Your objective =
Work out the number of lines in the listing that include the string "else". Reply with that number alone.

Data extracted from a collection:
----------------

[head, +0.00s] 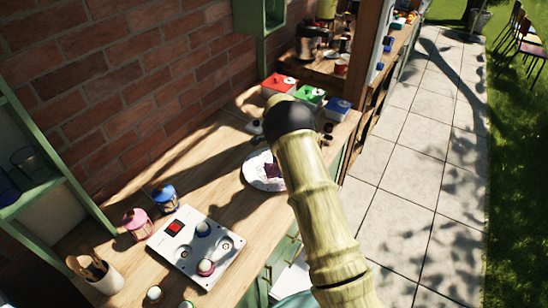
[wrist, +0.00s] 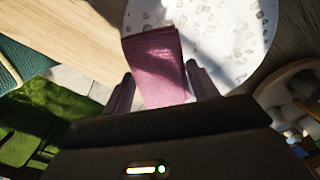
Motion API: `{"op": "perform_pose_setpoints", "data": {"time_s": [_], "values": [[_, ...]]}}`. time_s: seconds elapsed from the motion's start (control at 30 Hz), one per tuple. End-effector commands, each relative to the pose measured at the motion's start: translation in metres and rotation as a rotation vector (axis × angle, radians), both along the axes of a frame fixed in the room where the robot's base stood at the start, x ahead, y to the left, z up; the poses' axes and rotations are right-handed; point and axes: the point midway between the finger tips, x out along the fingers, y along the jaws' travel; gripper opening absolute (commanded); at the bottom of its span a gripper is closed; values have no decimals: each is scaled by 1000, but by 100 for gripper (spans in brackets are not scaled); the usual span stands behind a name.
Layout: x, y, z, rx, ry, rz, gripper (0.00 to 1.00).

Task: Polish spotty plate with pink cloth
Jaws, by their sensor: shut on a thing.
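The spotty plate (head: 255,180) lies on the wooden counter, partly hidden behind my arm in the head view. In the wrist view the white plate (wrist: 240,40) shows grey spots and fills the top right. The pink cloth (wrist: 152,52) is between the fingers of my gripper (wrist: 160,71), which is shut on it. The cloth's far end overlaps the plate's near edge in the wrist view; whether it presses on the surface I cannot tell. In the head view my arm hides the gripper, and a dark purple patch shows on the plate.
Red, green and blue boxes (head: 310,97) stand behind the plate. A pink jar (head: 137,223), a blue jar (head: 165,196) and a white panel with knobs (head: 190,248) stand left. A utensil cup (head: 103,277) is at the front left. Bare counter (head: 215,178) lies left of the plate.

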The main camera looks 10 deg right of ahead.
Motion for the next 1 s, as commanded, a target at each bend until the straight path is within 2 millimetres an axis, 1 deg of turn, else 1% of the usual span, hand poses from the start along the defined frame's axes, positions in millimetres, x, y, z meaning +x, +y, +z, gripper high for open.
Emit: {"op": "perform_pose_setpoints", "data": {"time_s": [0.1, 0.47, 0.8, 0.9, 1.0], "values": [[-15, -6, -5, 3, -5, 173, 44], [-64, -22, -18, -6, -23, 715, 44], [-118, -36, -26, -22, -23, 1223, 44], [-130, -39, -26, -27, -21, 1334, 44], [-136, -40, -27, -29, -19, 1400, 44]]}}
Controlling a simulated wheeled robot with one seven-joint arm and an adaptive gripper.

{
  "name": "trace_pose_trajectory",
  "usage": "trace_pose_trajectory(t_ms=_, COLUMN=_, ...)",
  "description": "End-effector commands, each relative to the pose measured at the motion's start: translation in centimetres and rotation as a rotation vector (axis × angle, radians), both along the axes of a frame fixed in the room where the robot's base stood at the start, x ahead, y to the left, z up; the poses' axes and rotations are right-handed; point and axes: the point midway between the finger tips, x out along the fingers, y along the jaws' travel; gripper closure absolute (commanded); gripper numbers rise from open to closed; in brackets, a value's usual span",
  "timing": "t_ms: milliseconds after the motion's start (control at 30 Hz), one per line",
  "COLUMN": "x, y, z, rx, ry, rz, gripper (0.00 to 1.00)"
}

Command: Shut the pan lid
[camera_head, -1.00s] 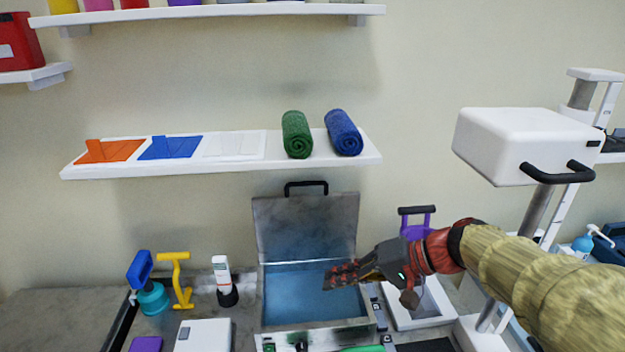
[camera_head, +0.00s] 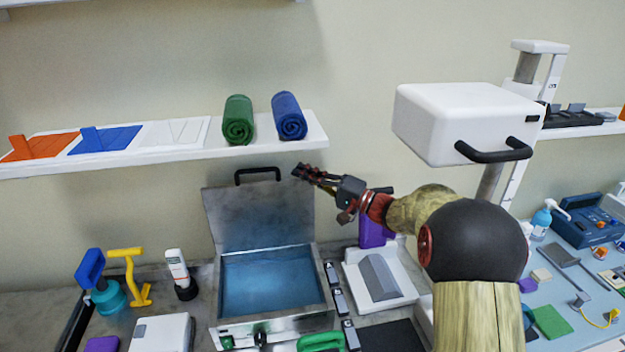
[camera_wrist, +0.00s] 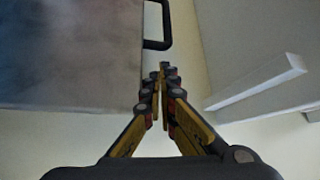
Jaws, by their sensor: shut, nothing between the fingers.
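The pan (camera_head: 330,296) is a metal box on the counter with blue water-like content inside. Its grey lid (camera_head: 258,218) stands open, upright at the back, with a black handle (camera_head: 257,172) on its top edge. In the wrist view the lid (camera_wrist: 70,50) fills the upper left and its handle (camera_wrist: 158,25) shows at top centre. My gripper (camera_head: 302,171) is shut and empty, near the lid's upper right corner, to the right of the handle. In the wrist view its fingertips (camera_wrist: 163,72) appear beside the lid's edge; I cannot tell whether they touch it.
A wall shelf (camera_head: 180,150) with a green towel (camera_head: 238,120) and a blue towel (camera_head: 289,116) runs just above the lid. A white box-shaped unit with a black handle (camera_head: 465,115) stands to the right. A white tray (camera_head: 404,281) sits right of the pan.

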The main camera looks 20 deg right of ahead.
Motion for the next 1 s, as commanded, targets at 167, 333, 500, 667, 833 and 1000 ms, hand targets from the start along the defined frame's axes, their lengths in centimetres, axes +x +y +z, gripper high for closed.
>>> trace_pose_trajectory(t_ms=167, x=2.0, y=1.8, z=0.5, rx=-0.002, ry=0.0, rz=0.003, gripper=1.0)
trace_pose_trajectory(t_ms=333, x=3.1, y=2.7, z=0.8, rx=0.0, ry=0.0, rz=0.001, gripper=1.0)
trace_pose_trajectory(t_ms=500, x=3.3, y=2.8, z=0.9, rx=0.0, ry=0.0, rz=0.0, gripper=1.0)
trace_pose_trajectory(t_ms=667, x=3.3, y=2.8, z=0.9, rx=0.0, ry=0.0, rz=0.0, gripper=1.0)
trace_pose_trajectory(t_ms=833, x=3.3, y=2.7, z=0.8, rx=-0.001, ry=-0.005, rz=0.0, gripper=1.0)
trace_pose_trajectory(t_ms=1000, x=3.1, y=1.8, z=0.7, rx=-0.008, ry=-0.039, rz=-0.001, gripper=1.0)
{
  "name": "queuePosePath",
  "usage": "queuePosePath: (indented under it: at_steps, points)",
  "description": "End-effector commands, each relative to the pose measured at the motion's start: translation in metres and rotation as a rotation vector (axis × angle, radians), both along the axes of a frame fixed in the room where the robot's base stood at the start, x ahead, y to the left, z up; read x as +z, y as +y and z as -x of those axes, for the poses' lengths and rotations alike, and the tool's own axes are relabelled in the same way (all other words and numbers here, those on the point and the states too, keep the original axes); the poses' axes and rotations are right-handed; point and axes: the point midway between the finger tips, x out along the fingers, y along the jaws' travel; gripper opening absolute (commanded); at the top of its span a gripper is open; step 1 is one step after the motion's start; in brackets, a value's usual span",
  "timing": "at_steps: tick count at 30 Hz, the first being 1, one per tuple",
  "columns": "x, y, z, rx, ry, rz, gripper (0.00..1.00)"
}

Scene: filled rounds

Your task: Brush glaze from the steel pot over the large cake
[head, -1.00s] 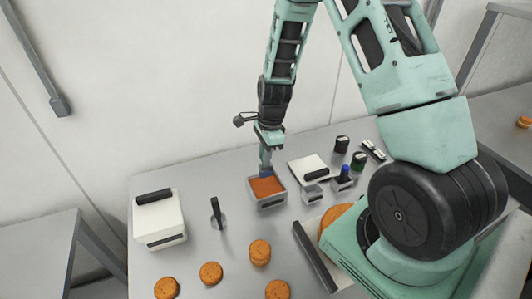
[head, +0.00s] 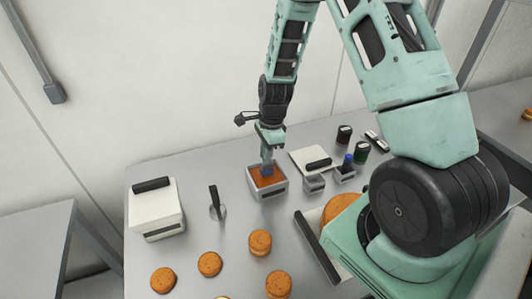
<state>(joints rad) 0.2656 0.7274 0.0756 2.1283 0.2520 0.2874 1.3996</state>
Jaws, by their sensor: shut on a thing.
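My gripper (head: 269,152) points down over a square steel tub (head: 268,193) of orange filling. It is shut on a narrow grey-blue tool, whose lower end reaches into the tub; the tool's shape is mostly hidden. I cannot tell which pot holds glaze. A large orange-brown cake (head: 337,206) lies on a pale board at right, partly hidden by my arm.
Several small rounds (head: 260,242) lie at the table's front. A white box with a black handle (head: 155,208) stands at left, beside an upright dark-handled tool (head: 215,203). A white lidded thing (head: 312,160) and dark jars (head: 344,134) are behind the pots. A long dark bar (head: 316,247) edges the board.

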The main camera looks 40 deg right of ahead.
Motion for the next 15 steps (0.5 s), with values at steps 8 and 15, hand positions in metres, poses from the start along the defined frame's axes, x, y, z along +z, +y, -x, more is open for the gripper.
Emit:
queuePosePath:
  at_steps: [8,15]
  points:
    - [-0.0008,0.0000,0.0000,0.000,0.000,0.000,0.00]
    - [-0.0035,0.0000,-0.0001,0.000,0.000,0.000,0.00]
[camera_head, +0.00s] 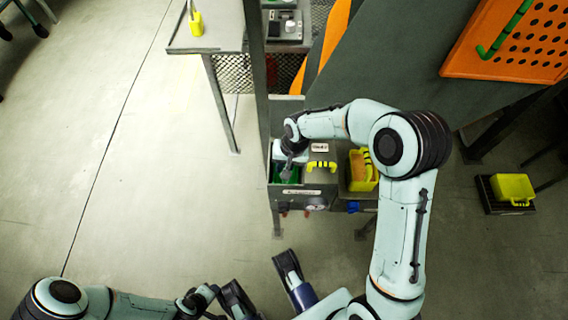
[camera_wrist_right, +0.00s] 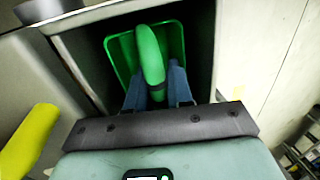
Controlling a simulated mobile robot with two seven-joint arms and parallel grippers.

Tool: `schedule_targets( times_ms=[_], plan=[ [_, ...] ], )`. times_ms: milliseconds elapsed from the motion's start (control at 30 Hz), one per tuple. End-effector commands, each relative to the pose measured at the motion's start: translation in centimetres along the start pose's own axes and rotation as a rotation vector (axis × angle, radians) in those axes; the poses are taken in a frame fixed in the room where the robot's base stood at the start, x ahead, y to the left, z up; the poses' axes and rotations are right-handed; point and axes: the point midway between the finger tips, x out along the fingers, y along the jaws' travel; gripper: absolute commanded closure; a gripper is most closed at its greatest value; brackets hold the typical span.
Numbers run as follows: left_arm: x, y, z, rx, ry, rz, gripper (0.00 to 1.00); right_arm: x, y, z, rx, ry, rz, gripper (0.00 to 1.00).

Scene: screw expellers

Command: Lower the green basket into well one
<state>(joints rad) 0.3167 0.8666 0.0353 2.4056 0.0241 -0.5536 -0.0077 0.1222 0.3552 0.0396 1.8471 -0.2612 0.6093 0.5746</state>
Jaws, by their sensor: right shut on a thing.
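The green basket (camera_wrist_right: 148,50) has an upright loop handle. In the right wrist view its handle is between the blue fingers of my right gripper (camera_wrist_right: 155,88), which is shut on it. The basket body is within the dark rectangular opening of the well (camera_wrist_right: 195,40), with its rim below the edge; whether it touches the bottom is hidden. In the head view, my right gripper (camera_head: 288,172) reaches down over the well, and a little green of the basket (camera_head: 277,169) shows beside it.
A yellow handle (camera_head: 321,166) stands just right of the well. A yellow basket (camera_head: 362,172) is further right, and another yellow container (camera_head: 512,188) sits on a dark stand. A grey post (camera_head: 258,90) rises close behind the well. Floor at the left is clear.

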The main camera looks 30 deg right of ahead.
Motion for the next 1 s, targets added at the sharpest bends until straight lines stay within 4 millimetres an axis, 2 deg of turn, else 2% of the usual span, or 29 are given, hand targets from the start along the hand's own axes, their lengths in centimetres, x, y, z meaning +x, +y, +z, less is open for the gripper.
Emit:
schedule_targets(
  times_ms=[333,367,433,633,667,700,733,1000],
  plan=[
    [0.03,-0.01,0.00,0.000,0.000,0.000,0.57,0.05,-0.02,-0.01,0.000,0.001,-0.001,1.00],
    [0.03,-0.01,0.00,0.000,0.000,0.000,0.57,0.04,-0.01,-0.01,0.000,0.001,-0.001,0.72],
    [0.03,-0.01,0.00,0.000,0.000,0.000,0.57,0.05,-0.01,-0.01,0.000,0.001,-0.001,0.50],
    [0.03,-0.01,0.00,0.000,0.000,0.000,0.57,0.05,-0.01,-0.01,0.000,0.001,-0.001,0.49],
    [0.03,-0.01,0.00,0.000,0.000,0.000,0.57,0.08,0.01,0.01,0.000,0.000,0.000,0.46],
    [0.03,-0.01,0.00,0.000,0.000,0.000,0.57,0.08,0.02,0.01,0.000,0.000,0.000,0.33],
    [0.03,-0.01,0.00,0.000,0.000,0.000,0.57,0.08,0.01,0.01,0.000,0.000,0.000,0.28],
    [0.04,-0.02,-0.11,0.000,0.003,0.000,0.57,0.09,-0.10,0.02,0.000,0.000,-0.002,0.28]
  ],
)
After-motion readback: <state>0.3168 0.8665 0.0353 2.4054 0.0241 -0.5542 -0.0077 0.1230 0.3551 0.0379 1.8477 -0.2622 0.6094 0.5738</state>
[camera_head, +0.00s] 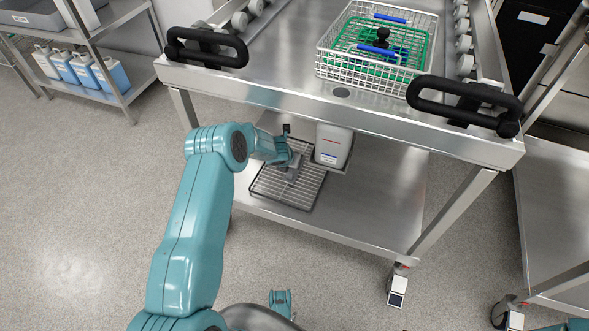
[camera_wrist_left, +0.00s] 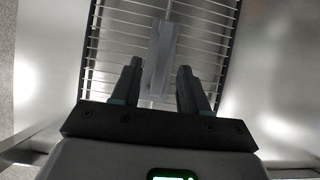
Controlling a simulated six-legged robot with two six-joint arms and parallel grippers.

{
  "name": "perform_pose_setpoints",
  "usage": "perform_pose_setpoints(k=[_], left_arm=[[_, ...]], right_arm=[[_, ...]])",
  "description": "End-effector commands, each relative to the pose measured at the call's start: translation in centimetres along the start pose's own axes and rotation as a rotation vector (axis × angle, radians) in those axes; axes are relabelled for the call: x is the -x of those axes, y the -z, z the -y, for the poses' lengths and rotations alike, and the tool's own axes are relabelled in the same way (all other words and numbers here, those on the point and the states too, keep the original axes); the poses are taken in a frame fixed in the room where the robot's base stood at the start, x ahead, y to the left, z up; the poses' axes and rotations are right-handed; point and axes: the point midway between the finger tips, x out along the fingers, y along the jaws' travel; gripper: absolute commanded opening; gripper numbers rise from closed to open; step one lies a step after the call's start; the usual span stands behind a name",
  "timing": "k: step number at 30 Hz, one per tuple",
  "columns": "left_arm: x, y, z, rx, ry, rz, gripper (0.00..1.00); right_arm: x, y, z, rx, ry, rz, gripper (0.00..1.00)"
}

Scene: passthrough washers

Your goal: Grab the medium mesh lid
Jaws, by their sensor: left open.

----------------

Exercise output =
2